Altimeters monitor sea level rise
5 May 2008 00:00 UTC


Altimeters monitor sea level rise in May 2008.
03 October 2023
05 May 2008
By AVISO
Altimetry measures sea level over the open ocean. Between 1993 and 2008, global mean sea level rose of an average of 3 mm/year, a value definitely higher than what was measured by tide gauges during last decades (see mean sea level height of the last 150 years). It also showed that the rise is not the same everywhere: in some regions, such as the west Pacific, the rise is much higher than average. In other places, such as the east Pacific, the sea level decreased.
Sea level varies in response to the complex evolution of several climate system components (oceans, polar caps, mountain glaciers). It is also sensitive to hydrologic cycle modifications linked to ground water pumping, construction of dams over rivers, irrigation, deforestation, urbanisation, etc. Over the 1993–2003 period, ocean warming account for about 50% of the observed sea level rise, the remaining being induced by mountain glaciers melting (30%) and fast run-off of Greenland and West Antarctica coastal glaciers (20%).

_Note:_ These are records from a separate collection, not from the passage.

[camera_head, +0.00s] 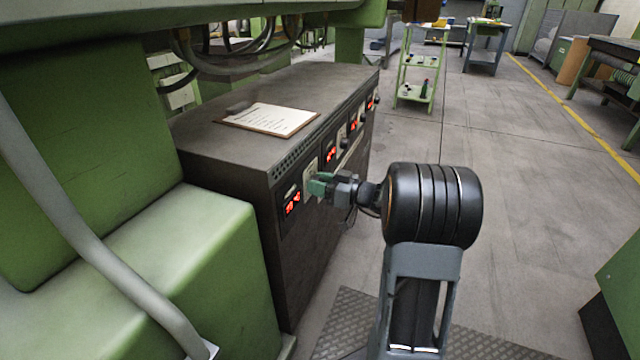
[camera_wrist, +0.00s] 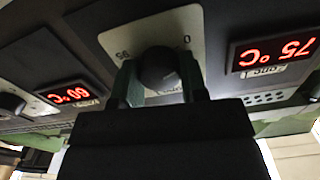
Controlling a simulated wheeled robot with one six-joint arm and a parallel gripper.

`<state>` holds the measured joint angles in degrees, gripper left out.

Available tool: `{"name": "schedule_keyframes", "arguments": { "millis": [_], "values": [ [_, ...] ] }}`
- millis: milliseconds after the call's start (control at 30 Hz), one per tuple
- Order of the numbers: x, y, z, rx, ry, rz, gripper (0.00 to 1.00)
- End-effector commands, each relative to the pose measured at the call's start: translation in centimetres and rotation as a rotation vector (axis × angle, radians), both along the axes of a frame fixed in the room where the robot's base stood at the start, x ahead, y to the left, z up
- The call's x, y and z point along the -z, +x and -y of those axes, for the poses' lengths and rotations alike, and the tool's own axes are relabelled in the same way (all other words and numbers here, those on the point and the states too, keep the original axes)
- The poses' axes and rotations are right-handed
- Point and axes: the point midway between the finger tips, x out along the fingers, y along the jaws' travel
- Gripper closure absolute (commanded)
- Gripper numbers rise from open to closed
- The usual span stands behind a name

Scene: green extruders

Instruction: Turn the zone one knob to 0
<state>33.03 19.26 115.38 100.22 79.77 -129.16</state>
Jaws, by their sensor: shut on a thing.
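The dark round knob (camera_wrist: 158,66) sits on a pale dial plate (camera_wrist: 205,18) in the wrist view, which shows the panel upside down. A 0 mark is at the plate's right and another number at its left. My gripper (camera_head: 319,185) is at the nearest dial on the cabinet front, and its green fingers (camera_wrist: 158,80) are shut on the knob, one on each side. A red display (camera_wrist: 272,53) beside it reads 75 °C, with a "Zone" label whose number I cannot read. The knob's pointer is not visible, and the gripper hides the knob in the head view.
The dark control cabinet (camera_head: 240,155) carries more displays and knobs farther back; one neighbouring display (camera_wrist: 70,94) reads about 60 °C. A clipboard (camera_head: 268,119) lies on top. Green machine bodywork (camera_head: 170,270) stands at the near left. Open floor (camera_head: 520,200) lies right.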

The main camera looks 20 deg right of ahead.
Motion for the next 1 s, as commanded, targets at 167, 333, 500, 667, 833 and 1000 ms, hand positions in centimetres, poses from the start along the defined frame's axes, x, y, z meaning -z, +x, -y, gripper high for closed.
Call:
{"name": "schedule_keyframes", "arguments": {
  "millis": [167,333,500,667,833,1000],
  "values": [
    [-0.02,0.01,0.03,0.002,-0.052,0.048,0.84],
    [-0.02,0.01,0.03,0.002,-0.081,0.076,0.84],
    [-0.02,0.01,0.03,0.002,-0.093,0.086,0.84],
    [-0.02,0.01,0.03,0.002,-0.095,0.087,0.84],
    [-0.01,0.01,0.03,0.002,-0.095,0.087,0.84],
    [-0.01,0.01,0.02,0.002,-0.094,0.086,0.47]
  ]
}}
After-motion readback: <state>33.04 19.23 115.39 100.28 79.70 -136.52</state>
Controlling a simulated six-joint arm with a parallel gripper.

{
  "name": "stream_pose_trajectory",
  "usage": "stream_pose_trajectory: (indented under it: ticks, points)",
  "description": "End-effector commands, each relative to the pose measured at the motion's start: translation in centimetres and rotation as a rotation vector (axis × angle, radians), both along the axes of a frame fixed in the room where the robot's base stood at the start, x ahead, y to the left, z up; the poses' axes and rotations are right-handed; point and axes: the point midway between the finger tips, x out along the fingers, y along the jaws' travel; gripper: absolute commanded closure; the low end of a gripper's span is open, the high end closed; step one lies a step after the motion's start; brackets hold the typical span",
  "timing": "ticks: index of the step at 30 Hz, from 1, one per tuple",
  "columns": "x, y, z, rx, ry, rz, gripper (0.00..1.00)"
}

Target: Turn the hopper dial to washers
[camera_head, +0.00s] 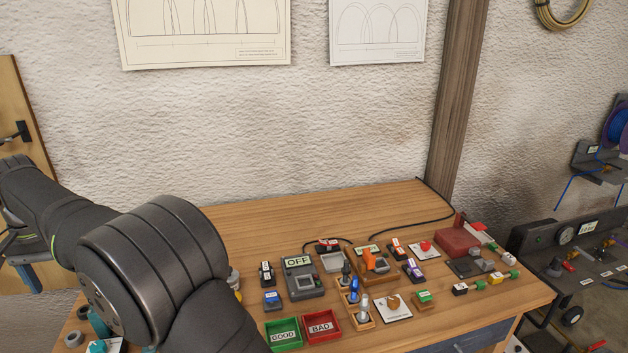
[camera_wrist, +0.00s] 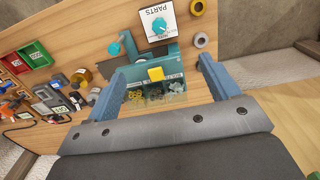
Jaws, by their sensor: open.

Since about 2006, the sea level evolution curve is staying level. However, several phenomena, like La Niña, can explain this observation (which has already been seen around 1998-2000). And, anyway, two years is much too short a period to evaluate a trend for a climate phenomenon.
Altimeters have been providing global mean sea level measurements since October 1992. This is giving an estimation of the trend in mean sea level, but is only a little more than half the time defining a climatologic period (namely, 30 years is what is considered as a climatic period). Thus continuing the measurement series, with Jason-2 and afterwards the satellites that will take over (Jason-3,...), is of foremost importance to understand and predict the sea level variation trends.
Additional content
Mean sea level height of the last 150 years
Altimetry applications in video: Sea level height (source: AVISO)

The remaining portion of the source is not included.